A court in the Turkish town of Bolu, close to the scene of the Grand Kartal Hotel fire in mountain resort Kartalkaya, sentenced the hotel’s owner, general manager and several board members on the charge of “killing with possible intent,” according to newspaper Turkish Minute. A deputy mayor and a local fire chief were also sentenced in connection with the fire.
The newspaper said the court judged the hoteliers had failed to maintain fire alarms and safety equipment in workable condition.
The trial, Turkish Minute added, unveiled the “widespread criticism of state oversight of tourism facilities in Turkey.”
It also said legal association, the Türkiye Barolar Birliği, or Union of Turkish Bar Associations, has urged an investigation of what it claimed is a lack of accountability in the government’s Culture & Tourism Ministry, which it added cleared the property one month before the fire.
According to CoStar, the hotel had 163 rooms and is now closed. It opened as a hotel in January 1998 and was part of the Bolu Kartalkaya Ski Center.

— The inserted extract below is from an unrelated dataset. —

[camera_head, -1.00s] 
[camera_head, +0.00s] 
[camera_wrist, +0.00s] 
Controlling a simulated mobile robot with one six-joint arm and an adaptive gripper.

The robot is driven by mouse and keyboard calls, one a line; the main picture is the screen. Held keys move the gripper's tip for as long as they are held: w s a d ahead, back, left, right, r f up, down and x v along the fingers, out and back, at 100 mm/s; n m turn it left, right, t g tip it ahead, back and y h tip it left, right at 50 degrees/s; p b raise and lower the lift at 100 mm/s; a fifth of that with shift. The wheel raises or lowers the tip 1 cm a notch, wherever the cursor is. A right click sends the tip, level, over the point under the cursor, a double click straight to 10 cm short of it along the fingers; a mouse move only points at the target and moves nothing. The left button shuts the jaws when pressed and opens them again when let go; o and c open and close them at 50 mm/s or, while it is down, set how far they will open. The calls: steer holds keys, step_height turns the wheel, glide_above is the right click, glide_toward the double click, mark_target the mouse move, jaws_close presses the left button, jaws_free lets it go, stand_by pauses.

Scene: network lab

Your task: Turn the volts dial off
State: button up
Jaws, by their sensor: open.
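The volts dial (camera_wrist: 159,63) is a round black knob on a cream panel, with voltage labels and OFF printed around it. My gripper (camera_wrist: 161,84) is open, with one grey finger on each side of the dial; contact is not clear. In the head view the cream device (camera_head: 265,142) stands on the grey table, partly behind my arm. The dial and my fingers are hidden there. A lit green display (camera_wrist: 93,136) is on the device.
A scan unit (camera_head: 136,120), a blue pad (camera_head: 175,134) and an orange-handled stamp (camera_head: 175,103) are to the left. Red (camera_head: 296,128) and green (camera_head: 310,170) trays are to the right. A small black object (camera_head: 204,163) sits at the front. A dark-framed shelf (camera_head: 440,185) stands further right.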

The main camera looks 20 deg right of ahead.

Kartalkaya is approximately 100 miles northwest of Ankara, the Turkish capital, and approximately 200 miles east of Istanbul, the country’s largest city.
There were 238 guests at the hotel on Jan. 21, the night of the fire. Al-Jazeera reported the fire occurred near the end of the winter school holiday and that 34 children were among the victims.
Those sentenced received “34 aggravated life sentences for the 34 children killed in the disaster,” according to Al-Jazeera.